The announcements came as the company reported strong results for the second quarter ending September 30, 2004. Amidst the turmoil, the company produced a revenue increase of 107% in the second quarter and an increase of 93% for the six-month period, growth it attributes to U.S. acquisitions.
However, the company faces restating its 2003 accounts (for the year ending March 31, 2004), after it re-assessed the purchase price for its acquisition of Vista International Insurance Brokers, and how that purchase price was allocated to identifiable assets acquired. “The corporation has determined that the fair value of vendor debt issued on the Vista acquisition was $886,112 less than the face value of that debt if financing for this acquisition had been arranged through a third party lender. The revised financial statements now reflect the reduction in the Vista purchase price by that amount.” The company adds that the restatement also includes a reduction in the allocation of purchase price to customer accounts and non-compete contracts for the Vista acquisition, as well as the acquisition of Johns.

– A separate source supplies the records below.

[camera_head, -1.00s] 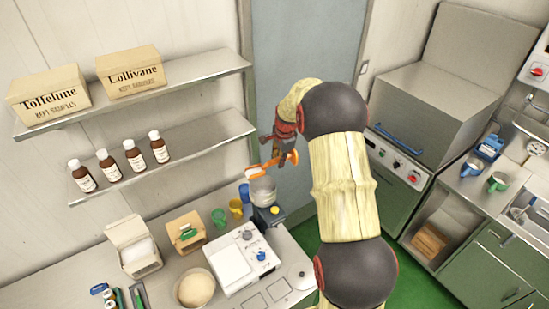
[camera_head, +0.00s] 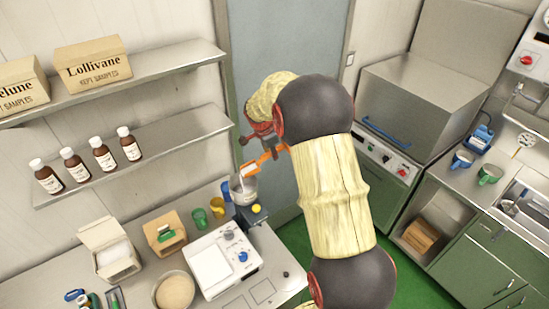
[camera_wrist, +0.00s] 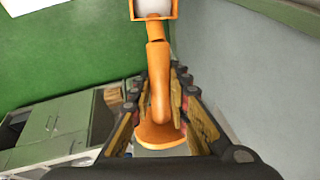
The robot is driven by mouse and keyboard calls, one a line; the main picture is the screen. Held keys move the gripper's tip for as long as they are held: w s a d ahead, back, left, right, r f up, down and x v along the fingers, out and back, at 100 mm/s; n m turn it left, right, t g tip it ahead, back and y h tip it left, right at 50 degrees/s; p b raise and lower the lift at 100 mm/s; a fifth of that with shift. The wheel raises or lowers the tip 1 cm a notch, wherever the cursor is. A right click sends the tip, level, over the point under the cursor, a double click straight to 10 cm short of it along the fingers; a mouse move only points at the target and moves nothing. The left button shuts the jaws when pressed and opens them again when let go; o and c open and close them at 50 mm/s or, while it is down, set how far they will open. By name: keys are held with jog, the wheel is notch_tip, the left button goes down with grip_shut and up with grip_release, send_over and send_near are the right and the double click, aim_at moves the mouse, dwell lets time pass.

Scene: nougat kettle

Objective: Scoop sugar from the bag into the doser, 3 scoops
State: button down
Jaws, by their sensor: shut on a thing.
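My gripper (camera_head: 270,150) is shut on the handle of an orange scoop (camera_head: 250,169), beside the blue-grey door. The scoop's head is just above the doser (camera_head: 245,192), a round grey metal bowl on a dark base with a yellow button. White shows in the scoop's head, and a pale streak shows below it at the doser's mouth; I cannot tell whether sugar is falling. The wrist view shows the scoop's handle (camera_wrist: 158,90) between my fingers and white in its head at the top edge. An open white carton-like bag (camera_head: 97,238) with white contents stands on the left counter.
A wooden box (camera_head: 160,232), green mug (camera_head: 199,218), yellow mug (camera_head: 217,208) and white scale (camera_head: 222,262) stand near the doser. A bowl of beige stuff (camera_head: 175,292) is in front. Shelves with brown bottles (camera_head: 103,155) hang at left.

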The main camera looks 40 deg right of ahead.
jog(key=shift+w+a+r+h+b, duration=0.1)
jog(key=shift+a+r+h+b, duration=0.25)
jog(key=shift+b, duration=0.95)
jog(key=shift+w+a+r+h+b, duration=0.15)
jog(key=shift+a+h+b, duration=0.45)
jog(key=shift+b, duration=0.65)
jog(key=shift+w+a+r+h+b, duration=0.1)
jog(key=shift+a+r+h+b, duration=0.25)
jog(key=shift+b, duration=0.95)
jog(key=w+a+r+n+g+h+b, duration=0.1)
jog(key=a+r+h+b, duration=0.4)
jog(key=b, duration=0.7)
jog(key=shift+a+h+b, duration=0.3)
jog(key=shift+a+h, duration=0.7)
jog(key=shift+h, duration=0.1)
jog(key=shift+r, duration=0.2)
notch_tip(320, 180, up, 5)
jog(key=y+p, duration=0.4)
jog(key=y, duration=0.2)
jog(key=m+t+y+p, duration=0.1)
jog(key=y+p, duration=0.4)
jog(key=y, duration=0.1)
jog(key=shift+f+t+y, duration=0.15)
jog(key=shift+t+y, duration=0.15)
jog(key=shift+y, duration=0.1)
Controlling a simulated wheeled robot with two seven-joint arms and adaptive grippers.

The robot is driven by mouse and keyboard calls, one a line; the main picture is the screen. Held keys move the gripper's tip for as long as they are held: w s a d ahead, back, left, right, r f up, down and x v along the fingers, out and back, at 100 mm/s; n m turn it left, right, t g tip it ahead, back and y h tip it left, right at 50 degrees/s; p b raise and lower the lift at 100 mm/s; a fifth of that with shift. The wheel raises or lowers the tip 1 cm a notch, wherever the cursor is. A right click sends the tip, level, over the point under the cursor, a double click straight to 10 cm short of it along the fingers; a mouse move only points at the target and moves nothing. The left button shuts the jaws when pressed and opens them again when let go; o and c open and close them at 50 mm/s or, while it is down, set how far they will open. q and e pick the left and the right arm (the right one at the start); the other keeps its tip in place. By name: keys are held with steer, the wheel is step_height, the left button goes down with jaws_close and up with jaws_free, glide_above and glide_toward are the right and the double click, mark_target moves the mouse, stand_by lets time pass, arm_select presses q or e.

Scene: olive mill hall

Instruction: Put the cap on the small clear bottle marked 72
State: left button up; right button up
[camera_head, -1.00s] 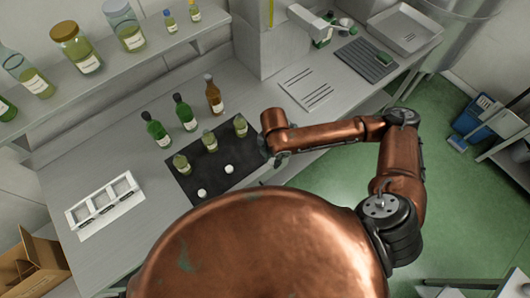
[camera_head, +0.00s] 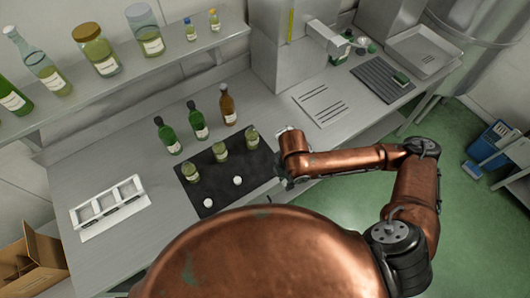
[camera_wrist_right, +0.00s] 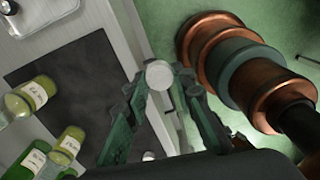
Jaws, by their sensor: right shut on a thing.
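Several small clear bottles stand upright and uncapped in a row on the dark mat (camera_head: 256,168): a left one (camera_head: 191,174), a middle one (camera_head: 221,152) and a right one (camera_head: 252,139). Their label numbers are too small to read, so I cannot tell which is 72. Two white caps lie on the mat, one left (camera_head: 208,202) and one right (camera_head: 238,181). My right gripper (camera_wrist_right: 160,80) is shut on a white cap (camera_wrist_right: 160,74) at its fingertips. In the head view it hangs at the mat's right edge, mostly hidden by its arm. My left gripper is not in view.
Two green bottles (camera_head: 168,136) and a brown bottle (camera_head: 228,104) stand behind the mat. A white rack (camera_head: 108,207) is at the left. A shelf (camera_head: 140,68) with jars runs above the back. A slotted plate (camera_head: 320,103) lies right of the mat.

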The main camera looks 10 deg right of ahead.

At the same time, the company acknowledges that its working capital has plummeted to $445,000 when scheduled debt repayments for the next year are considered. This is down from more than $2 million in working capital at March 31, 2004. The result is that the company is not in compliance with covenants in its loan agreements and has received a waiver for the time being from lenders. However, it has had to reclassifying its debts as current liabilities in its most recent financials to meet accounting rules.
While the company hopes to renegotiate these covenants to “those that can reasonably be maintained” by the company, this is not guaranteed. If lenders are unwilling to renegotiate, the company will have to look at other options, including issuing additional equity or renegotiating principal payments required by subordinated lenders. The corporation will be dependent on the continued support of its lender, failing which the corporation’s ability to maintain continued operations may be adversely affected,” the company’s quarterly returns note.
Current returns show the company with a deficit of more than $5 million as of September 30. For the six months to September 30, the company produced a net loss of $1.42 million ($0.18 per share), compared to a loss of $368,000 ($0.05 per share) for the same period a year earlier.